Hasan Çamoğlu
Jilet gibi pantolonuyla, kravatıyla hep öğretmendi Ruhi Kırlı.
Soğuk bir Şubat gününde sevenleriyle birlikte uğurlamıştık onu.
Bir gün Öğretmenevi’nin bahçesinde bana eliyle işaret ederek;
“Gel birer çay içelim” dedi.
Çayları yudumlarken, “Dün ne oldu biliyor musun?”
“Ne oldu” demeden başladı anlatmaya.
“Bizim oradan alay (düğün alayı) geçiyordu. Onlardan rica ettim. Önce bir Selanik Türküsü’nü, ardından da Dramalı Hasan’ı çaldılar.”
“Beh Çamoğlu, adamakıllı coştum. Ne kadar da özlemişim Selanik Türkülerini.
Bende, “Dramalı Hasan’ı en güzel kim oynardı?” deyince;
“Elbet Hasan Kocaboz” dedi.
“Ruhi Kırlı, Hasan Kocaboz zannetmem Drama’yı görsünler. Ama bildiğim bir şey var ki onlar Drama (Selanik) özlemiyle gittiler.
24 Kasım Öğretmenler Günü’nde Kırlı’yı, Kocaboz’u, Fikret Taşkan’ı, Münevver Taşkan’ı ve dahi yitirdiğimiz nice meslektaşlarımı saygı ve rahmetle anıyorum.
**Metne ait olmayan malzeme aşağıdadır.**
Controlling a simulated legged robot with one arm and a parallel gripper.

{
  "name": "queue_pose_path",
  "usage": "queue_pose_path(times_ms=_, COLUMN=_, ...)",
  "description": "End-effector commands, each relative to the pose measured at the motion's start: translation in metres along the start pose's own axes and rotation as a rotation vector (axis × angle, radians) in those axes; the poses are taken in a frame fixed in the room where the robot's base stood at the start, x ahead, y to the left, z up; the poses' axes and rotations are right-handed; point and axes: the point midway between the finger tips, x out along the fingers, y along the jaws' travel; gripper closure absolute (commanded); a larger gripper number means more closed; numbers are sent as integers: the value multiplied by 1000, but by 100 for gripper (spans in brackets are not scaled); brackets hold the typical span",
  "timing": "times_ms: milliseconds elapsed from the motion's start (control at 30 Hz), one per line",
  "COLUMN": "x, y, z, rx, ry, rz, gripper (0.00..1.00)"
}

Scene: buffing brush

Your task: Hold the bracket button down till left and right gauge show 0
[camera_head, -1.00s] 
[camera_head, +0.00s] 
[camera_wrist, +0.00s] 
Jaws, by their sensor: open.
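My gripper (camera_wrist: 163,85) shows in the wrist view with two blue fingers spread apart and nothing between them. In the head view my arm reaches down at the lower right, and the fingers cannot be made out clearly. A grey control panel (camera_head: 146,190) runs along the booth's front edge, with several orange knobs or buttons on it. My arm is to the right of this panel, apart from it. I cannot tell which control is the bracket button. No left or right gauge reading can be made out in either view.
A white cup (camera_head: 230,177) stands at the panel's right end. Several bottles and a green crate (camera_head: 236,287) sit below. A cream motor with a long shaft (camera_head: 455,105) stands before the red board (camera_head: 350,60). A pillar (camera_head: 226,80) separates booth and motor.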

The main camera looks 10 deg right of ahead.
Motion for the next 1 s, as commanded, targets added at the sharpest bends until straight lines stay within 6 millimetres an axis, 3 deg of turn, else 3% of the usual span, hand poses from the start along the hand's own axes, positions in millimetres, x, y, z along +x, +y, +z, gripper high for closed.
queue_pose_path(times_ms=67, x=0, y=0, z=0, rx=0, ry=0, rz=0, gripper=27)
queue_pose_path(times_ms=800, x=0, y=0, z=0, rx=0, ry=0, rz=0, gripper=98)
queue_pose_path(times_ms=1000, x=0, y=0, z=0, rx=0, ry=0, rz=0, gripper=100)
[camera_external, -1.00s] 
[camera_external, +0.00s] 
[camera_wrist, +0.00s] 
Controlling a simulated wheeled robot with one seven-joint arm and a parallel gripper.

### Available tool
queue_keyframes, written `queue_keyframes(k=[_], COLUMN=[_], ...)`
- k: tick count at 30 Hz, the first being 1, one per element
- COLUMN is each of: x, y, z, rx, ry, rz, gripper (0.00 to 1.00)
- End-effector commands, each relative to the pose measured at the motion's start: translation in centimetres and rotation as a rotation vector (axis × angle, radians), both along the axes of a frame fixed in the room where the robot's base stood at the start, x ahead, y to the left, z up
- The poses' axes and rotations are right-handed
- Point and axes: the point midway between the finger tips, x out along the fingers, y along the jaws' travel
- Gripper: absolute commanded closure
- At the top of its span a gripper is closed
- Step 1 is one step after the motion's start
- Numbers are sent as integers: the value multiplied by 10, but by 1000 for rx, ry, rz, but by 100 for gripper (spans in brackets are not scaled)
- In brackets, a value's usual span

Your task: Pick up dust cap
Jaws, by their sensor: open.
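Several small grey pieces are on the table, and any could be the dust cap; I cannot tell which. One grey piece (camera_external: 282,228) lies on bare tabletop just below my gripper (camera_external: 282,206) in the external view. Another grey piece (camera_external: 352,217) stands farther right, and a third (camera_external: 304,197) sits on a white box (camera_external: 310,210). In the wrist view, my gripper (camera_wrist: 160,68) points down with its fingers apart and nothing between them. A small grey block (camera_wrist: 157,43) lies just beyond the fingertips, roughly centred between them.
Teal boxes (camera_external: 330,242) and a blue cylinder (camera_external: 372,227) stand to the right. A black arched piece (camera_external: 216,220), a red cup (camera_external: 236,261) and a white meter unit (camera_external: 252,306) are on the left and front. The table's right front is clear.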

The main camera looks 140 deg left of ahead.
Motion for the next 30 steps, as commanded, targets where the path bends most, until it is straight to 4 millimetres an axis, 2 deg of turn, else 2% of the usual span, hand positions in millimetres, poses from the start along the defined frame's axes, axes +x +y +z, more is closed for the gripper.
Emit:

Ve de onların ruhuna armağanım olsun.”
Selanik Türküsü
Çalın davullar çaydan aşağıya
Mezarımı kazın bre dostlar belden aşağıya
Dökün sularımı boydan aşağıya,
Aman ölüm zalim ölüm üç gün ara ver
Al başımdan bu sevdayı götür yare ver.
“O güzel insanlar o güzel atlara binip çekip gittiler.” Yaşar Kemal’in sözüdür.